La question des Villes Intelligentes (Smart Cities) face aux villes sans schémas directeurs, dites « villes sauvages » ou « non planifiées » est centrale pour l’avenir de l’urbanisation en Afrique. L’habitation étant au cœur de la ville, nous faisons le constat que si le Mal-logement global (absence de logement adéquat) touche environ 2,8 milliards de personnes dans le monde, l’Afrique est en première ligne de cette crise. En déficit de logements, le continent africain accuserait un gap d’environ 170 millions…
L’Afrique s’urbanise de plus en plus. C’est aussi le continent qui connaît le taux de croissance urbaine le plus rapide au monde ! Malheureusement pour répondre au besoin immédiat de logements et d’emplois pour une population en croissance exponentielle, souvent en auto-construction informelle, des villes s’y sont développées de manière organique et rapide, le plus souvent sans planification urbaine préalable (schéma directeur, plan d’urbanisme) ou avec une application ineffective de ces plans.

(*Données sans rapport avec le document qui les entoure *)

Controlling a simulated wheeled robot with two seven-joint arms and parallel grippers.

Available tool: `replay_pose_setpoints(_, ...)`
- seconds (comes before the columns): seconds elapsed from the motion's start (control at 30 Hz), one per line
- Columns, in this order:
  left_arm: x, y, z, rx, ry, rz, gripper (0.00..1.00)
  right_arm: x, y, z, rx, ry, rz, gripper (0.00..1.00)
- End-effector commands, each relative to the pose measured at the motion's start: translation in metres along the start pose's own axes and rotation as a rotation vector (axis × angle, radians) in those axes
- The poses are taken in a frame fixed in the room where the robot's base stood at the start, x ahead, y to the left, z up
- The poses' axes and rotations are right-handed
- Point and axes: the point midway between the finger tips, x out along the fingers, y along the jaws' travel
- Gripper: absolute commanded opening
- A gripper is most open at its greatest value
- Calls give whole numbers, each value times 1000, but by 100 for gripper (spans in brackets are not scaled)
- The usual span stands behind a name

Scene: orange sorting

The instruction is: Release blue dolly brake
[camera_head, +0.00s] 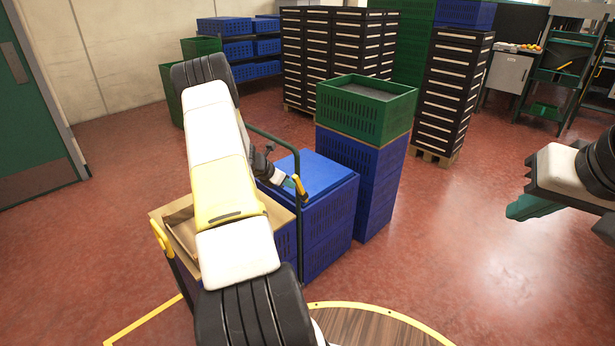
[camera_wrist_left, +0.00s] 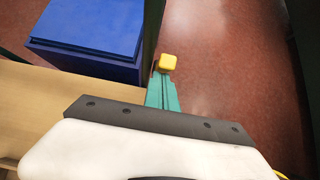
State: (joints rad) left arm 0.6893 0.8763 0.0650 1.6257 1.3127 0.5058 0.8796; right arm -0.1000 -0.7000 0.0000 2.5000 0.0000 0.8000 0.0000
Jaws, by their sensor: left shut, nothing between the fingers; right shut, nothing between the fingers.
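A dolly or cart with a dark green tube frame (camera_head: 272,137) carries blue crates (camera_head: 328,222) with a blue lid (camera_head: 318,172). A small yellow piece (camera_head: 299,188) sits on its near right upright; I cannot tell for sure that it is the brake. It also shows in the left wrist view (camera_wrist_left: 168,62). My left gripper (camera_head: 289,185) is shut and empty just left of this piece; its teal fingertips (camera_wrist_left: 160,80) end close beside it, and contact cannot be told. A second yellow piece (camera_head: 160,236) is at the left upright. My right gripper (camera_head: 522,207) is shut and empty at far right.
A blue crate stack (camera_head: 377,185) topped by a green crate (camera_head: 366,105) stands right of the cart. A round wooden surface (camera_head: 370,328) is at the bottom. Red floor on the right is clear.

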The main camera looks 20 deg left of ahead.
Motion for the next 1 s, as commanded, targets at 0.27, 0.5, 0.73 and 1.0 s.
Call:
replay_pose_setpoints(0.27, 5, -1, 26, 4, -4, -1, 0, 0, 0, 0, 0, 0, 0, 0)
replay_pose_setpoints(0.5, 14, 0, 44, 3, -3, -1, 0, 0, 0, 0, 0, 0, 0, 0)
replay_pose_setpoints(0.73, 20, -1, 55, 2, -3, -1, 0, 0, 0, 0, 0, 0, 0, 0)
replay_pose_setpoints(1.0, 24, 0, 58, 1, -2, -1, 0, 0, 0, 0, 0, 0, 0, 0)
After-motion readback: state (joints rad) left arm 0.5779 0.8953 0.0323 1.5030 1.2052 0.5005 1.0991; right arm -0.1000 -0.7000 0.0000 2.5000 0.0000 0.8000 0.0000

Dans de grandes métropoles africaines se sont érigés des quartiers informels, bidonvilles et zones périurbaines à croissance rapide. La croissance horizontale rapide (Urban Sprawl) rend le déploiement d’infrastructures coûteux et inefficace. Des habitations ont été érigées à la va-vite dans des zones non aedificandi, de cours d’eau asséchés ou des point bas ou encore au beau milieu de voies d’évacuation.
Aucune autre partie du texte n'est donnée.